Exceptional wines are made possible by careful management of the farm’s extensive natural assets through innovative canopy management and selecting varieties and clones specifically suited to the various soils and slopes.
Unique by nature’s design, the Jordan slopes face North, South, East, and West, with vineyards lying at differing altitudes from 160 to 410 m above sea level. The vineyards with their close proximity to both the Indian and Atlantic Oceans benefit from coastal fog and cool breezes.
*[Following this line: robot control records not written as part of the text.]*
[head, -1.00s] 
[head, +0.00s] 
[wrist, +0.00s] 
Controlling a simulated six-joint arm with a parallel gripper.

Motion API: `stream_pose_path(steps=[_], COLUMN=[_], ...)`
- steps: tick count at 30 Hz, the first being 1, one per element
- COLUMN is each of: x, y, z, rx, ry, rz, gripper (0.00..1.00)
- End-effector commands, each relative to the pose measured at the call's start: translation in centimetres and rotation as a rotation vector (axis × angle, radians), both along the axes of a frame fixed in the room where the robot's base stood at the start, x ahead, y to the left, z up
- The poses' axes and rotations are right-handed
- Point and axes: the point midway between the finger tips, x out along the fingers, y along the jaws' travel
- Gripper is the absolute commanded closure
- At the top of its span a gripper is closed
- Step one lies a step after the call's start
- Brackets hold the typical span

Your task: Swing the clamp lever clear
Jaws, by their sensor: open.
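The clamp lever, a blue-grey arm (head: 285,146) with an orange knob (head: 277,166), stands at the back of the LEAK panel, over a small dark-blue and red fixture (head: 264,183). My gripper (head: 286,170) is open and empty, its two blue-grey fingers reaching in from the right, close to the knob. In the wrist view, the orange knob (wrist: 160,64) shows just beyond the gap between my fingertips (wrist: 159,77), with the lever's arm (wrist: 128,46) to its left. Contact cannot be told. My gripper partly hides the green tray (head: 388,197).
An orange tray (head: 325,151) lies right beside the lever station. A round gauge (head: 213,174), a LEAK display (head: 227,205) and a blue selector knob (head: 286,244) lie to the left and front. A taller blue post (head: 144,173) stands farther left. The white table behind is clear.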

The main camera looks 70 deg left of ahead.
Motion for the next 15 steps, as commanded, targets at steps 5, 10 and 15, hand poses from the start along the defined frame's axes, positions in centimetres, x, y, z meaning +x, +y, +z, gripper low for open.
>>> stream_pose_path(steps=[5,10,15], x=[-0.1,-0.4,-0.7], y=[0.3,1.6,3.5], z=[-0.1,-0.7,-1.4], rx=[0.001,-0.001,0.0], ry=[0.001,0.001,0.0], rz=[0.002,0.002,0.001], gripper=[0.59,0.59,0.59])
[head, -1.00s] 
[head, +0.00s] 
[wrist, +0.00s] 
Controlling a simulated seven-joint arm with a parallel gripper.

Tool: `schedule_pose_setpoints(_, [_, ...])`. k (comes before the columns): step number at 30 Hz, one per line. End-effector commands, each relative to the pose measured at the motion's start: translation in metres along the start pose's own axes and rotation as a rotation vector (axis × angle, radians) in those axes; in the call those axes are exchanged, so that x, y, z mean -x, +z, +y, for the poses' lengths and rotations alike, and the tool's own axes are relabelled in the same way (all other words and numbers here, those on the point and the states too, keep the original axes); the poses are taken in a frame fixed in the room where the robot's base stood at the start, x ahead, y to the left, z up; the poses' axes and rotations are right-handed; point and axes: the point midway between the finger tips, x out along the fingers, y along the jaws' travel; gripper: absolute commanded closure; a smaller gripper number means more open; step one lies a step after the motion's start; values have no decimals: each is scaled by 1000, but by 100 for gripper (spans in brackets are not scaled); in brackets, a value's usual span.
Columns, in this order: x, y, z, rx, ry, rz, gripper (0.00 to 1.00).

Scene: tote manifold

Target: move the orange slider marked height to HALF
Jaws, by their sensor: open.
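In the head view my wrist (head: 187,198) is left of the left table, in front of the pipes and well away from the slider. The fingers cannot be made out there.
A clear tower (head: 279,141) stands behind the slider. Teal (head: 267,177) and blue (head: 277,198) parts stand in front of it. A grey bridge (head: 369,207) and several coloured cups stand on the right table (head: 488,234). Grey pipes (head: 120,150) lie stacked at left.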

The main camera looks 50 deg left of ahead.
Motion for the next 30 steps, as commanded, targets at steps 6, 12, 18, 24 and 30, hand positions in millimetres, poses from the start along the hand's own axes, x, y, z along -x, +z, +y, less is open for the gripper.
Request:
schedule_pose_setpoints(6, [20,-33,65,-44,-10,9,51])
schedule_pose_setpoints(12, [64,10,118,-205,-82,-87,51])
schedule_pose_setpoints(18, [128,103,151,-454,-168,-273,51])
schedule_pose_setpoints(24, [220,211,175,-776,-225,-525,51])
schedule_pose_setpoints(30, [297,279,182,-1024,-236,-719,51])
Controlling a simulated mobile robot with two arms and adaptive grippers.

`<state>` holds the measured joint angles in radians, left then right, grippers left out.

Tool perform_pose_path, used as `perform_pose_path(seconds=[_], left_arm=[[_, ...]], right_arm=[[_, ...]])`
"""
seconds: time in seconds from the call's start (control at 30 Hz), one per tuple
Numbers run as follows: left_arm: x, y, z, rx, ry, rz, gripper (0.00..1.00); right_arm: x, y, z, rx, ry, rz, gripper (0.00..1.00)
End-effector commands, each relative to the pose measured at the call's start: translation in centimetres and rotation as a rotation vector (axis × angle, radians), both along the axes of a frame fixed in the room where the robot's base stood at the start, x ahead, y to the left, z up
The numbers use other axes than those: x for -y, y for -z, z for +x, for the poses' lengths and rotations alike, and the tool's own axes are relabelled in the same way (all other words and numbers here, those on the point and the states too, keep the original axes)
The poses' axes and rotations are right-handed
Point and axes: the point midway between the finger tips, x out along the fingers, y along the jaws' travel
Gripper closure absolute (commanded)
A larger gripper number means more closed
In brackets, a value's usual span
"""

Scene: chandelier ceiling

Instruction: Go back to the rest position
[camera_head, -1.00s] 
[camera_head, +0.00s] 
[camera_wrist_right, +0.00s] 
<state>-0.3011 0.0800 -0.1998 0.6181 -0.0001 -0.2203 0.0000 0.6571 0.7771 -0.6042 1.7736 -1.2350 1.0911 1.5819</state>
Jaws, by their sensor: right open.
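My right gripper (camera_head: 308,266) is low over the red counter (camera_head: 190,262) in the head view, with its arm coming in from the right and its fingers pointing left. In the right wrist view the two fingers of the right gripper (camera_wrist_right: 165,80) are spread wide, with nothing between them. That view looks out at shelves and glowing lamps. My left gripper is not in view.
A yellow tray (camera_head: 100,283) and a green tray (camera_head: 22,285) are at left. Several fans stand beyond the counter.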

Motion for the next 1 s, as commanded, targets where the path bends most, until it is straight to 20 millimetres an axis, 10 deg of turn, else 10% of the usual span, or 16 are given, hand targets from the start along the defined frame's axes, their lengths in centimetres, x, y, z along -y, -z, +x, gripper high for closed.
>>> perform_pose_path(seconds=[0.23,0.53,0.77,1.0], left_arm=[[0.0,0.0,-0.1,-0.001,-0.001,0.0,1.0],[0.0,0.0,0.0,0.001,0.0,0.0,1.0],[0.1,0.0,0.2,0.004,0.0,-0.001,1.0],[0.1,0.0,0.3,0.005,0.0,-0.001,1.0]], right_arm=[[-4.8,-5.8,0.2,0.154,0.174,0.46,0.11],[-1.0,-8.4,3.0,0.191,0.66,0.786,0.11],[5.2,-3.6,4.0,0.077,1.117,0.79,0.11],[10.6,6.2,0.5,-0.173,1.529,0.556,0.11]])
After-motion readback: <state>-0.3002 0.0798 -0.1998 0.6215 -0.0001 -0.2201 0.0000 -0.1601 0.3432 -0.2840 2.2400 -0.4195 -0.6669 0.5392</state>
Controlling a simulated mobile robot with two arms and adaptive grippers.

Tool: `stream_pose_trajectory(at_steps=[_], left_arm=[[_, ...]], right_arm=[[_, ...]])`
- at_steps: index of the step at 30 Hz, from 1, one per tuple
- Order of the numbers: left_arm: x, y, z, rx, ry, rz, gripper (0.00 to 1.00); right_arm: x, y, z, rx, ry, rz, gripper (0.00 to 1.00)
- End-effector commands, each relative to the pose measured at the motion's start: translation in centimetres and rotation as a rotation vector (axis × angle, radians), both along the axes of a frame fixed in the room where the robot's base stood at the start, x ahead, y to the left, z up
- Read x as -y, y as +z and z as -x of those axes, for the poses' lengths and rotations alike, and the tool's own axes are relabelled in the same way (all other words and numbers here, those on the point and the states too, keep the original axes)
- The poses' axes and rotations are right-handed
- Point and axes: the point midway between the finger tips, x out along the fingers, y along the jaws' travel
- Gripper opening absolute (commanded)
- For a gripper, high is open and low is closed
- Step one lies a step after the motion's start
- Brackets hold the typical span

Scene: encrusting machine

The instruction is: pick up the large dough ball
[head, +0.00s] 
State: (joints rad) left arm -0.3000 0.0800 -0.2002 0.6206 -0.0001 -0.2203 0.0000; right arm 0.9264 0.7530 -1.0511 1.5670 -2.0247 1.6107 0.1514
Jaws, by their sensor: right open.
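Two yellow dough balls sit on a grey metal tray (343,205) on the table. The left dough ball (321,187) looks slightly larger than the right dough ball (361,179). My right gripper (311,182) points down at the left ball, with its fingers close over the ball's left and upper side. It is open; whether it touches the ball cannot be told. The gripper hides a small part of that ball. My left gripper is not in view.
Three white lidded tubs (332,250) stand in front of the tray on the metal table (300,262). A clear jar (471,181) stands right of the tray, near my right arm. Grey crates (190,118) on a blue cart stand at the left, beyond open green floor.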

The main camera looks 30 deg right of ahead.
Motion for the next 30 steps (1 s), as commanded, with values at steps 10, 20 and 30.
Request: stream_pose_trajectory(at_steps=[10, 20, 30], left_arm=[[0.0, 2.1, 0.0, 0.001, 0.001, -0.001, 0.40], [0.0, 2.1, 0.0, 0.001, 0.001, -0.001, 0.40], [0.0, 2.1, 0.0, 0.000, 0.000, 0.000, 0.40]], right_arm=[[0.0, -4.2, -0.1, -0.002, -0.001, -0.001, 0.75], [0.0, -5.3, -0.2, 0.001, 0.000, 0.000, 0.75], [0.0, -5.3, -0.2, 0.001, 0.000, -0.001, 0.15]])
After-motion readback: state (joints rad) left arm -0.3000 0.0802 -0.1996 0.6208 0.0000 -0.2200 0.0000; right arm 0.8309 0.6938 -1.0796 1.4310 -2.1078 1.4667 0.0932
A mild Mediterranean climate with a maritime influence minimizes the risk of frost damage.
The soils at Jordan have evolved from 600 million-year-old Cape Granite, and range from deep, well-drained clay-loam to gravelly and sandy duplex soils situated on clay.
The Jordan philosophy combines the vineyards’ natural assets with innovative management, creating a profound expression of terroir.
Gary and Kathy Jordan have been making world-class wines since 1993 on a farm with a history going back over 300 years. He’s a geologist, she’s an economist – together this husband and wife team is a phenomenon. Gary’s parents, Ted and Sheelagh, bought the now 164-hectare Stellenbosch property in 1982, and embarked on an extensive replanting programme, specializing in classic varieties suited to the different soils and slopes.
From the Jordan hillside vineyards, one has spectacular panoramic views of Table Mountain, False Bay and Stellenbosch. Gary and Kathy worked internationally for two years, refining their high-energy instincts with practical experience. They returned home to build a cellar in 1992.
The following year, the vines were judged ready for making wines that would carry the Jordan name. From that first year, it was obvious that a new star had been added to the winemaking firmament. Continuing success has enlarged the team, with the focus on producing fiercely individual wines that combine the fruity accessibility of the New World with the classic elegance of the old.
Fermented in overhead retort-shaped, stainless steel fermentors at 26-28°C. Pump-overs were done three times daily over the fermenting cap. A small portion received extended maceration while the remainder was pressed immediately after fermentation. After settlement, the wine was racked into barrels where it underwent malolactic fermentation. After further racking, it spent 18 months in new and second fill 225 litre French oak barrels.
A red which you can enjoy on its own, but would work well with simple casseroles, BBQ favourites and bangers and mash!